ACHIEVA President and CEO Marsha Blanco On the Nonprofit’s Nationwide Impact

By Colleen Ferguson
Photograph by Michael Fornataro

ACHIEVA President and CEO Marsha Blanco

Sponsored by CONSOL Energy


For most Americans, every morning begins the same: hop out of bed, run downstairs, and catch the bus or drive to work. For many others, not one part of that sentence is possible.

It is estimated that nearly one in five Americans lives with a disability, where independence and societal integration are difficult to achieve. Thankfully, there are organizations like ACHIEVA — a Pittsburgh-based nonprofit service that provides life-long support, resources, and care for people with disabilities and their families — who are focused on supporting and empowering those working against an imperfect societal structure.

With over 40 years of experience in the field of disabilities advocacy, including spending the last 36 with ACHIEVA, president and CEO Marsha Blanco has witnessed, and contributed to, changes to public practices regarding disabilities. The most significant is witnessing the signing of the Americans with Disabilities Act (ADA) into law in the White House’s Rose Garden in July 1990.

The ADA mandates equal opportunity for persons with disabilities in employment, government services, public accommodations, commercial facilities, and transportation, as well as prohibits discrimination against those with disabilities. As we remember the ADA’s 25th anniversary this month, Blanco and her team look to the future for further development in the public and social inclusion of people with disabilities.

“For as long as history has been recorded, people with disabilities have been isolated and segregated, and the ADA simply opened up the rest of the world and the wonderful communities in which we live,” Blanco says. “At ACHIEVA, we, as an organization, believe we all have so much more to learn about the full inclusion of people with significant disabilities, that there’s still so much more room for innovation.”

Changes in the Pittsburgh area alone since the ADA was enacted include debuting the first wheelchair accessible Port Authority bus in 1991; founding the City of Pittsburgh-Allegheny County Task Force on Disabilities in 1994; creating the Pennsylvania Visitability Tax Credit Program, which provides tax incentives for the incorporation of accessibility features in residential construction or renovation plans, in 2002; and efforts by the Pittsburgh Cultural Trust and Greater Pittsburgh Arts Council in 2010 to improve the inclusion of people with disabilities into the artistic and cultural community.

Blanco leads a team of dreamers and thinkers at ACHIEVA through a common goal: empowerment. In order to be effective in the community, the team encourages those with disabilities to live and work independently. Blanco also motivates the team members to constantly improve themselves. “I’ve always felt that if you surround yourself with the most talented people in your field, and provide a vivid vision, then you get to encourage the people around you to be creative in coloring in that vision,” she says. “It usually leads to a beautiful mural.”

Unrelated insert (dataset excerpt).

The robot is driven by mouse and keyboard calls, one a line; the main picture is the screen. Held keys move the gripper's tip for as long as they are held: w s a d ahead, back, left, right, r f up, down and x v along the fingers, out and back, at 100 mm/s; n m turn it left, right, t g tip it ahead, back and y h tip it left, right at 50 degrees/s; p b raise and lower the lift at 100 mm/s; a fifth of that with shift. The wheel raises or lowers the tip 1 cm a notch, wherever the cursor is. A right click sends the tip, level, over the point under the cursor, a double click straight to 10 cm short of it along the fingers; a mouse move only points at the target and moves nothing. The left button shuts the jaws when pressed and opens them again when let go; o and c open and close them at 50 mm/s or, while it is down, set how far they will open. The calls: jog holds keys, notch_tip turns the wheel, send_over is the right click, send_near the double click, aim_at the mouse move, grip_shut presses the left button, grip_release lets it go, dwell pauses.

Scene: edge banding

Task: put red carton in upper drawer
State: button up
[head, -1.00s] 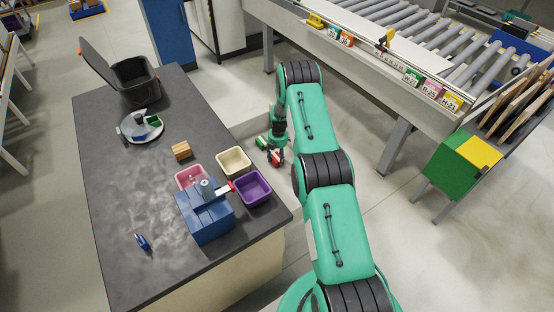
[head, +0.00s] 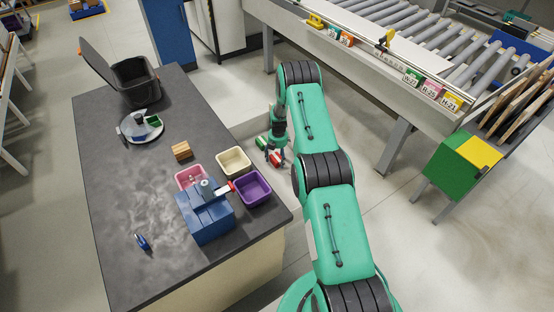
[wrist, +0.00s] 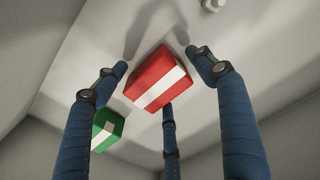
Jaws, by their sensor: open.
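The red carton (wrist: 154,66), with a white band, lies on the pale floor of an open drawer (wrist: 62,75) beside the counter. My gripper (wrist: 160,84) is open above it, its blue fingers spread around the carton with gaps on the left and right. The lower finger overlaps the carton's edge in the wrist view; I cannot tell whether it touches. In the head view my gripper (head: 275,156) hangs over the drawer, and the red carton is mostly hidden by it. I cannot tell the drawer's level from these views.
A green carton (wrist: 107,128) lies in the same drawer, left of the red one. The dark counter (head: 110,200) holds a black bin (head: 136,85), small pink, cream and purple trays, and a blue device (head: 207,216). A roller conveyor (head: 420,30) stands at the back right.

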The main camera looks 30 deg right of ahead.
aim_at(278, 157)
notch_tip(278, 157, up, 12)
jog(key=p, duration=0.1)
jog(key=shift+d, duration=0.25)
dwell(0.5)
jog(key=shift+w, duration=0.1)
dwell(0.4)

It’s Blanco’s strong vision that is making strides in the field of disability advocacy. ACHIEVA’s recent over-achievement of its annual capital campaign means better resources for new and exciting programs at each of its 110 Southwestern Pennsylvania locations. As the first organization in the U.S. to become court-appointed to manage special needs trusts for individuals with disabilities and their families, ACHIEVA gives people the chance to secure their financial futures. ACHIEVA’s leaders and innovators have developed a program as a financial supplement for people with disabilities that operates independently from income or personal assets.

Through this program, Blanco and her team manage a $94 million trust, aiding over 2,000 beneficiaries to lead a “real life.” “We’ve built homes for individuals, we’ve done adaptations to vehicles, we’ve been able to send a person on a trip with a companion — it’s really whatever the individual and the family most need,” she says. “Each beneficiary has their own personal account, and we have a team of social workers and attorneys who work with families and the individual to make sure they’re getting what they want out of life and still maintaining their eligibility for government benefits.”

While financial security is an important step for many, personal independence is where ACHIEVA truly shines. Through a program called “A Home of My Own,” ACHIEVA matches individuals seeking home life independence with other individuals striving for the same thing, which can help alleviate financial burden or speed along time spent on lengthy state waiting lists.

Future endeavors this year include the 17th Annual Million Dollar Golf Outing on August 17, one of the organization’s major fundraising efforts of the year, as well as further development of the “A Home of My Own” program. While major improvements have been made in eliminating disabilities discrimination, ACHIEVA’s vision of a “community where disability is a distinction that makes no difference” is still a goal to be met. But Blanco is optimistic for the future.

“We’re dreamers,” she says. “We truly believe there’s still so much room for creativity and innovation in our efforts to fully include people with disabilities in local life. You have to set that vision, and let people go.”